• **PROBLEM DESCRIPTION**
Copy each line below exactly and leave the pictures out.

-=-=-=-=-

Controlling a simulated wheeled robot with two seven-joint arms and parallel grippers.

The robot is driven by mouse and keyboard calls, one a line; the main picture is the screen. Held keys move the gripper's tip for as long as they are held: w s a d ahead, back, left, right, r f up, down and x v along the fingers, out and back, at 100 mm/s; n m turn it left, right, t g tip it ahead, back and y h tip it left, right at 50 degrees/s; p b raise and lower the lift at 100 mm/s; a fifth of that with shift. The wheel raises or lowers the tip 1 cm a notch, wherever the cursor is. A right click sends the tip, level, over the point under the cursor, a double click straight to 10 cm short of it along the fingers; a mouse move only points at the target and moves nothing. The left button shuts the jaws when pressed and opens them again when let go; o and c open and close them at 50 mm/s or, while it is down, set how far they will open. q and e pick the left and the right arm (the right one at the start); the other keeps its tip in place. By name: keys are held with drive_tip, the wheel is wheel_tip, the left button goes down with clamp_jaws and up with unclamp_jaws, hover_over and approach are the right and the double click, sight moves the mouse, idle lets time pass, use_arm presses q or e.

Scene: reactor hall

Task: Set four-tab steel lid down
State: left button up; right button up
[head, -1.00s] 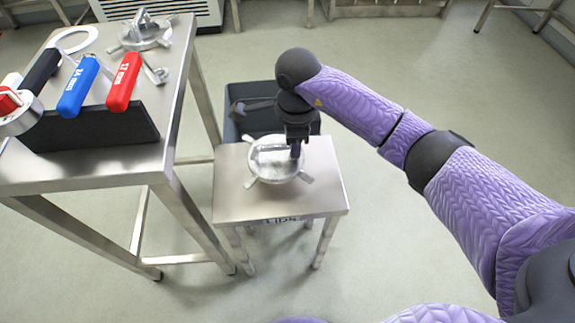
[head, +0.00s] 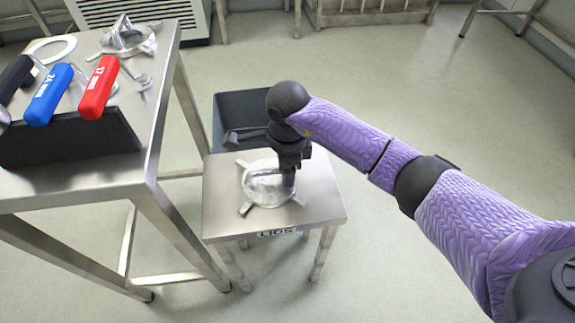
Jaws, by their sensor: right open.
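The four-tab steel lid (head: 262,190) lies flat on the small steel stand (head: 322,204), whose front edge carries a label reading "LIDS". Its tabs stick out around the round disc. My right gripper (head: 288,186) points down over the right part of the lid, its jaws open. It hides part of the lid's right side, and I cannot tell whether the fingers touch it. My left gripper is not in view.
A taller steel table (head: 165,85) stands at the left with a blue-handled tool (head: 48,95), a red-handled tool (head: 98,88), a white ring (head: 52,48) and another tabbed metal part (head: 127,38). A dark grey bin (head: 235,112) stands behind the stand. Floor at right is clear.

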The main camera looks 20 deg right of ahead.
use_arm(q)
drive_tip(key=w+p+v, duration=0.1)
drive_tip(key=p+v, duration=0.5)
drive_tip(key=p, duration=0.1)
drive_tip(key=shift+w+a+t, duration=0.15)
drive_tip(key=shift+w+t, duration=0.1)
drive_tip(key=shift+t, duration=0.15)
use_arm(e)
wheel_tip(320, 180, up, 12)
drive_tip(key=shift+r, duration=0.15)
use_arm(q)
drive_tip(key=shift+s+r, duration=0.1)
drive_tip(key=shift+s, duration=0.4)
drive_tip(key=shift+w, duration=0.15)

-=-=-=-=-

• **EXERCISE SOLUTION**
Controlling a simulated wheeled robot with two seven-joint arms and parallel grippers.

The robot is driven by mouse and keyboard calls, one a line; the main picture is the screen. Held keys move the gripper's tip for as long as they are held: w s a d ahead, back, left, right, r f up, down and x v along the fingers, out and back, at 100 mm/s; n m turn it left, right, t g tip it ahead, back and y h tip it left, right at 50 degrees/s; p b raise and lower the lift at 100 mm/s; a fifth of that with shift. The wheel raises or lowers the tip 1 cm a notch, wherever the cursor is. A right click sends the tip, level, over the point under the cursor, a double click straight to 10 cm short of it along the fingers; a mouse move only points at the target and moves nothing. The left button shuts the jaws when pressed and opens them again when let go; o and c open and close them at 50 mm/s or, while it is down, set how far they will open. q and e pick the left and the right arm (the right one at the start); the other keeps its tip in place. By name: keys are held with drive_tip, the wheel is wheel_tip, the left button goes down with clamp_jaws and up with unclamp_jaws, hover_over and approach are the right and the double click, sight moves the mouse, idle lets time pass, use_arm presses q or e.

Scene: reactor hall

Task: Set four-tab steel lid down
State: left button up; right button up
[head, -1.00s] 
[head, +0.00s] 
Jaws, by their sensor: right open.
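The four-tab steel lid (head: 262,190) lies flat on the small steel stand (head: 322,204), whose front edge carries a label reading "LIDS". Its tabs stick out around the round disc. My right gripper (head: 288,186) points down over the right part of the lid, its jaws open. It hides part of the lid's right side, and I cannot tell whether the fingers touch it. My left gripper is not in view.
A taller steel table (head: 165,85) stands at the left with a blue-handled tool (head: 48,95), a red-handled tool (head: 98,88), a white ring (head: 52,48) and another tabbed metal part (head: 127,38). A dark grey bin (head: 235,112) stands behind the stand. Floor at right is clear.

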The main camera looks 20 deg right of ahead.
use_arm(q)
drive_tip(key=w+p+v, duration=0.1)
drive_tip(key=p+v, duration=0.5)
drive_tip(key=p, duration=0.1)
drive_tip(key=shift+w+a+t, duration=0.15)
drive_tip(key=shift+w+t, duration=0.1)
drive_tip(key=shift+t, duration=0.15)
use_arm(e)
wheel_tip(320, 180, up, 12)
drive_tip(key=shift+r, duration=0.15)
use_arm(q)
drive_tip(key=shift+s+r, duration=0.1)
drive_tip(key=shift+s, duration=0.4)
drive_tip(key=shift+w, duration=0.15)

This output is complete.